A platform team rewords the intent classifier prompt to "better handle compound questions." One sentence changes. Their own eval suite goes green — compound-question accuracy improves 6 points. They merge at 3pm. By 5pm, three downstream agent teams are paging: the routing agent is sending refund requests to the shipping queue, the summarizer agent is truncating at a different boundary, and the ticket-tagger has started emitting a category that no schema recognizes. None of those downstream teams were in the review. Nobody was on call for "the intent prompt."

This is not a hypothetical. It is what happens when a prompt becomes a shared dependency without becoming a shared API. A prompt change that improves one team's metric can silently invalidate the assumptions another team built on top. And unlike a breaking API change, there is no deserialization error, no schema mismatch, no 500 — the downstream just starts making subtly worse decisions.

Traditional API engineering solved this decades ago with contract tests. The consumer publishes the shape of what it expects; the provider is obligated to keep that shape working. Pact, consumer-driven contracts, shared schemas — this is release-engineering orthodoxy for HTTP services. Prompts deserve the same discipline, and most organizations still treat them like sticky notes passed between teams.

Why Prompts Behave Like Unversioned APIs

A prompt has every property of an API contract. It has inputs (the variables interpolated into the template), outputs (the model's response, which downstream code parses), side effects (tool calls, routing decisions, retrieval queries), and behavioral invariants (tone, format, refusal conditions). Downstream consumers build mental models against all four. When any of them shift, consumers break.

The difference is that HTTP APIs fail loudly.
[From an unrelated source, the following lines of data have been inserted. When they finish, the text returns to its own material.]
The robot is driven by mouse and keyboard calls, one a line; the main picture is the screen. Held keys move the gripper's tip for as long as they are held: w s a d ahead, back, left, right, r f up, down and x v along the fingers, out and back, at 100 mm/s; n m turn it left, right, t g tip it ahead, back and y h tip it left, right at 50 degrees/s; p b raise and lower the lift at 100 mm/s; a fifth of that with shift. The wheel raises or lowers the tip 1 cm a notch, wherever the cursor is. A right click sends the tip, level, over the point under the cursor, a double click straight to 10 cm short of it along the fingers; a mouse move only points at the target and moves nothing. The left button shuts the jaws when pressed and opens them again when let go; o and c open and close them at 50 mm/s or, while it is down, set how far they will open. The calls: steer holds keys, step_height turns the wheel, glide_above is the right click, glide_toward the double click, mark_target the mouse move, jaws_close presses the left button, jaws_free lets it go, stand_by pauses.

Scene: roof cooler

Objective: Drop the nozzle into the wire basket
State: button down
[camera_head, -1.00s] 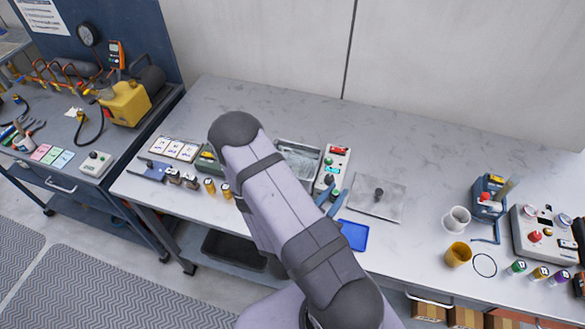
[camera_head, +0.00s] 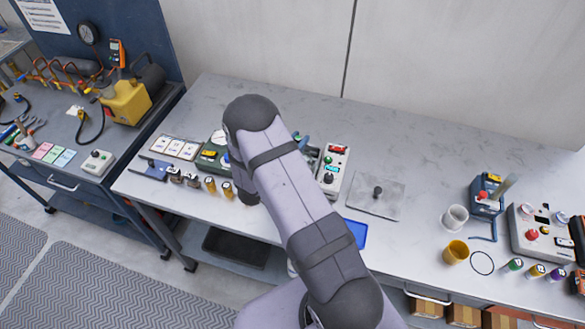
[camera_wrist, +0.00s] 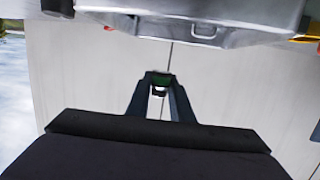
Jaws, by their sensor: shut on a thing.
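In the wrist view my gripper (camera_wrist: 161,82) is shut on a small green piece with a dark and pale end, likely the nozzle (camera_wrist: 163,79). In the head view my gripper's blue fingers (camera_head: 306,145) show partly behind my arm, just left of the grey control box; the nozzle cannot be made out there. I cannot pick out the wire basket for sure. A grey metal body (camera_wrist: 205,20) fills the top of the wrist view, apart from the fingertips; I cannot tell what it is.
The control box (camera_head: 335,170) with coloured knobs stands on the bench. A grey plate with a black knob (camera_head: 377,194) lies to its right, with a blue tray (camera_head: 355,233) in front. Small bottles (camera_head: 211,184) line the left front. The bench's back right is clear.

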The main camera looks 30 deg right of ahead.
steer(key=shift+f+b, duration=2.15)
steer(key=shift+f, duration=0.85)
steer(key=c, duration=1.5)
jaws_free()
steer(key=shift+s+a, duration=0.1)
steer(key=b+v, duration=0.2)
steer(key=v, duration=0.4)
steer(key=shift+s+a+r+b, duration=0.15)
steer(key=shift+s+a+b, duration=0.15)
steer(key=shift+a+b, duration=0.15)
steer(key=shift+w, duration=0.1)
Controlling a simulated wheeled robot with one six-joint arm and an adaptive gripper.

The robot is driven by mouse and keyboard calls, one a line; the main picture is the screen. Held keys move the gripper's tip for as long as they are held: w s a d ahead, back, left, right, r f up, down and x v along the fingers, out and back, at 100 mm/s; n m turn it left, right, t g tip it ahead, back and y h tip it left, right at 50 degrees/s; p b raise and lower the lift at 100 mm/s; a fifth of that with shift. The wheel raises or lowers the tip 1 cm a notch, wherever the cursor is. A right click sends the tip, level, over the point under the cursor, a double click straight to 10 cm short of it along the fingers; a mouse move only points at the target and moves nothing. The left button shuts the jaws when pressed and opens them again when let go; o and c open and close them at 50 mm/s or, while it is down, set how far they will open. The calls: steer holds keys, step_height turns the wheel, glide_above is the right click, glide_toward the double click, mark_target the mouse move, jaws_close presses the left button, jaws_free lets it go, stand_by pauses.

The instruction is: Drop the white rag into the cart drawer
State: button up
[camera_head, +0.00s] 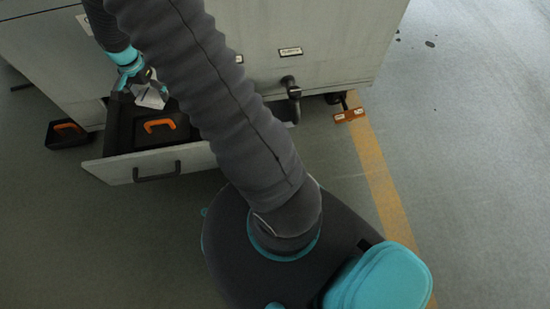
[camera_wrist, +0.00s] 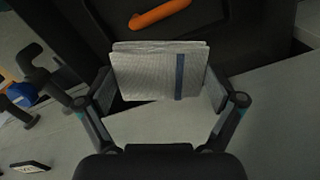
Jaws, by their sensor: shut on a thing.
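The white rag (camera_wrist: 145,75), a folded cloth with a dark blue stripe, is between the fingers of my gripper (camera_wrist: 160,88) in the wrist view. My gripper (camera_head: 143,82) is shut on it. In the head view the rag (camera_head: 152,97) hangs over the back part of the open cart drawer (camera_head: 115,168). The drawer is pulled out from the grey cart (camera_head: 250,25). A black case (camera_head: 125,127) with an orange handle (camera_head: 160,125) lies in the drawer, and the handle also shows in the wrist view (camera_wrist: 158,14). My arm hides the drawer's right part.
Another dark box (camera_head: 62,141) with an orange handle sits on the floor left of the drawer. A black lever (camera_head: 291,87) sticks out of the cart front. A brown-orange block (camera_head: 349,116) lies by the yellow floor line (camera_head: 377,170). The floor at right is mostly clear.

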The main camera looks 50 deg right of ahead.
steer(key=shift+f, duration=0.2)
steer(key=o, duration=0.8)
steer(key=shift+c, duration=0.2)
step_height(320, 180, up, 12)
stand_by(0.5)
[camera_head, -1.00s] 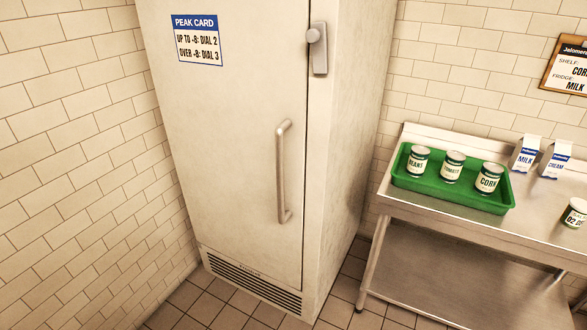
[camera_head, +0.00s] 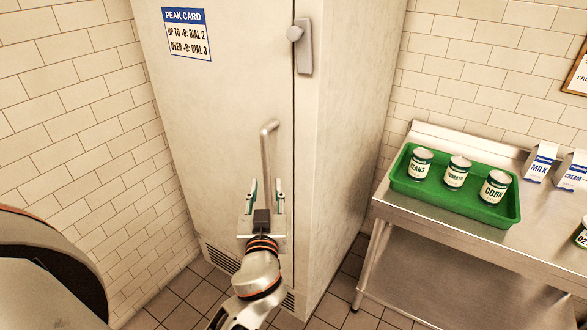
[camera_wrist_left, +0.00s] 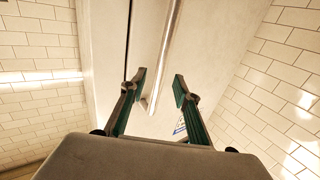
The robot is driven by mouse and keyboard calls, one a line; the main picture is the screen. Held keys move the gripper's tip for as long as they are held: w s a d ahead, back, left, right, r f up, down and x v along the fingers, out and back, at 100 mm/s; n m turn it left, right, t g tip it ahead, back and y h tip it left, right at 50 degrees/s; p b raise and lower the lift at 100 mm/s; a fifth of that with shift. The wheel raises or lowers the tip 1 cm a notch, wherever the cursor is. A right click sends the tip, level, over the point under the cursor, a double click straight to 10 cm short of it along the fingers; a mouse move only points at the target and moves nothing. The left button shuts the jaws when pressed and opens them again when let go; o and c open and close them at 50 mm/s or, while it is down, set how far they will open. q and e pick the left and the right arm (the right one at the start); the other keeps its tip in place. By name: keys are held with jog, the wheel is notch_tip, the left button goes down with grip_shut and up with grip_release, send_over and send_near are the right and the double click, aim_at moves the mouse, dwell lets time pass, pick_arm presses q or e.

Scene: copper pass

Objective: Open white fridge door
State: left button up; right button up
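The white fridge door (camera_head: 222,110) is shut, with a thin dark seam along its right edge. Its vertical grey bar handle (camera_head: 265,150) is near that edge; the lower part is hidden behind my left gripper (camera_head: 266,190). That gripper is open, its two fingers pointing up at the handle. In the left wrist view, the handle bar (camera_wrist_left: 169,45) runs between the spread green-padded fingers (camera_wrist_left: 158,82); whether the fingertips reach around it I cannot tell. A grey latch piece (camera_head: 303,47) sits high on the door's edge. My right gripper is out of view.
A steel table (camera_head: 450,235) stands right of the fridge, with a green tray (camera_head: 410,187) of three cans and cartons (camera_head: 540,160) behind. A tiled wall (camera_head: 70,130) is close on the left. A peak card (camera_head: 187,35) is on the door.

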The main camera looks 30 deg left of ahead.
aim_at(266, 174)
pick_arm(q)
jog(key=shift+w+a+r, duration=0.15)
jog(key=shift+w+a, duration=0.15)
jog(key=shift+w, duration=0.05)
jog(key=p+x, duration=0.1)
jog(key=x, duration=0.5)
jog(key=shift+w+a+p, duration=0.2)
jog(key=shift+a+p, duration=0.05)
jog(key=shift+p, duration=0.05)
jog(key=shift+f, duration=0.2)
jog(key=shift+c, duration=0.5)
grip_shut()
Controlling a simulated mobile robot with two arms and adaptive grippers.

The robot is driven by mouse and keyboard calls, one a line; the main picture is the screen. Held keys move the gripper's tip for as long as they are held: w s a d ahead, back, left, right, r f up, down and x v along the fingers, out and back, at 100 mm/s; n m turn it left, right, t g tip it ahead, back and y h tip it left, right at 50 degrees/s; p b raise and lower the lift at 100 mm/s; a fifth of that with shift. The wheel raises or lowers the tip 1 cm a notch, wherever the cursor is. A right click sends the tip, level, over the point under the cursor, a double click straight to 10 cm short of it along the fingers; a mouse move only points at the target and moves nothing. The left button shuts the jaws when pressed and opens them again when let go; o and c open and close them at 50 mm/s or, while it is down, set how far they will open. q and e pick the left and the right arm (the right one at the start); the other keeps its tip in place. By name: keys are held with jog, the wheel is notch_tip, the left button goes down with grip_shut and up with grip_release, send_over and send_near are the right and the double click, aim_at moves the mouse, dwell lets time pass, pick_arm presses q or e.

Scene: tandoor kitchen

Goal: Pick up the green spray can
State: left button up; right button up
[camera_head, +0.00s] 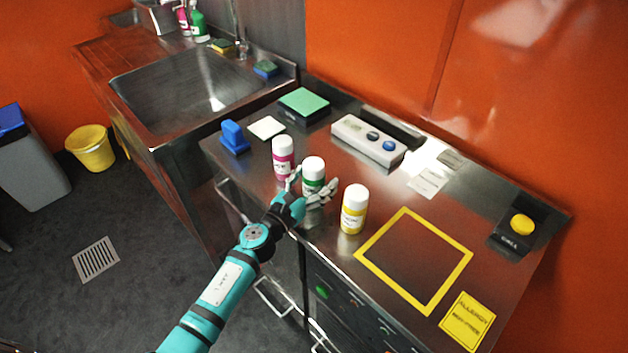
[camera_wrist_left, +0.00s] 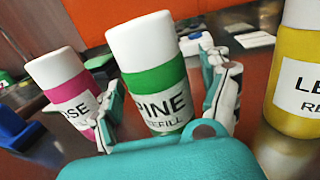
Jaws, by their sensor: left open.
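The green spray can (camera_head: 313,172), with a white cap, stands upright on the steel counter (camera_head: 345,262) between a pink can and a yellow can. In the left wrist view the green can (camera_wrist_left: 155,75) carries a label reading "PINE REFILL". My left gripper (camera_head: 316,190) is open, with one finger on each side of the green can. In the wrist view the fingers (camera_wrist_left: 165,92) flank the can. Whether they touch it I cannot tell. The lower part of the can is hidden behind the gripper. My right gripper is not in view.
The pink can (camera_head: 283,158) stands close on the left, and the yellow can (camera_head: 354,208) stands on the right. A yellow square outline (camera_head: 414,262) frames clear counter.

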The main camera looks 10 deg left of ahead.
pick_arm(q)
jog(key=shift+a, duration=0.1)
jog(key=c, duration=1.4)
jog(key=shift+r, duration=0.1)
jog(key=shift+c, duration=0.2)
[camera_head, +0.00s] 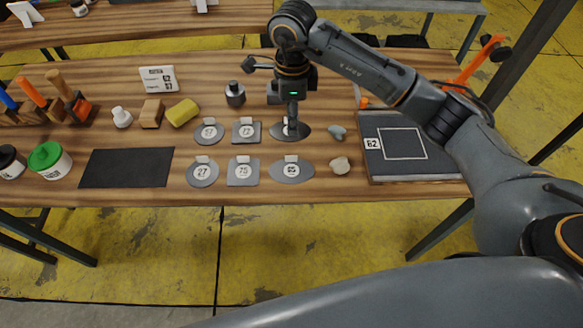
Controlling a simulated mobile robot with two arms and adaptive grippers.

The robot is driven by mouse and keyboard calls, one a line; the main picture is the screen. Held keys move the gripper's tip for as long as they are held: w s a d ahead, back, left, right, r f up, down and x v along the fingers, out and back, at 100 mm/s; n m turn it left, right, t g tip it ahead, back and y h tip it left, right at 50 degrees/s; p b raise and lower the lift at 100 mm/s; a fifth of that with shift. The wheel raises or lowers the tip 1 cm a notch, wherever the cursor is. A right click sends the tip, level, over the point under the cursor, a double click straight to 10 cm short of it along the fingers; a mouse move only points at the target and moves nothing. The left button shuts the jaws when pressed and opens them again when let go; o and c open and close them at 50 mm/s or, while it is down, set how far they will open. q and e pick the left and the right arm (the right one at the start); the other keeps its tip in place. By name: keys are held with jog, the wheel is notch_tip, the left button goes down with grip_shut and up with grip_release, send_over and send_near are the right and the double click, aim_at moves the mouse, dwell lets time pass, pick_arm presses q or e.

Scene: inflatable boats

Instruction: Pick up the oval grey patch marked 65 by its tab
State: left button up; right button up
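Two pointed-oval grey patches lie in the right column of a small grid of patches. The near oval patch (276,177) lies flat on the wooden table, with a white tab and a round label that seems to read 65, though the digits are small. The far oval patch (304,131) is partly hidden by my right gripper (291,125), which points straight down at its middle, over its label and tab. I cannot tell whether the fingers touch the tab or are closed on it. The patch looks flat on the table. My left gripper is not in view.
Several other grey patches, including one marked 27 (203,182), lie to the left. A black mat (127,181), yellow sponge (183,112) and dark bottle (235,95) are further left.

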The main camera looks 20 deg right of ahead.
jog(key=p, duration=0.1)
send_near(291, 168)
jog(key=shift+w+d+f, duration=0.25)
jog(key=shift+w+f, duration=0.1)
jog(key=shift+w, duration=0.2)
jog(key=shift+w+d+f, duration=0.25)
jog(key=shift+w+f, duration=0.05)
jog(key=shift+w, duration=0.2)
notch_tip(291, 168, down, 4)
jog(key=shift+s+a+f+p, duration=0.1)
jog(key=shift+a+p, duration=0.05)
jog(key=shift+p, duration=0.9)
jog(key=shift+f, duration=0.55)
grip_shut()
Change user_id to userId in a JSON response and the consumer throws a deserialization error in the first integration test. Change "respond concisely" to "respond in a friendly tone" in a prompt and every downstream test still passes — the response is still valid JSON, still parseable, still within token limits. The break surfaces weeks later as a drift in some user-facing metric that nobody traces back to that PR.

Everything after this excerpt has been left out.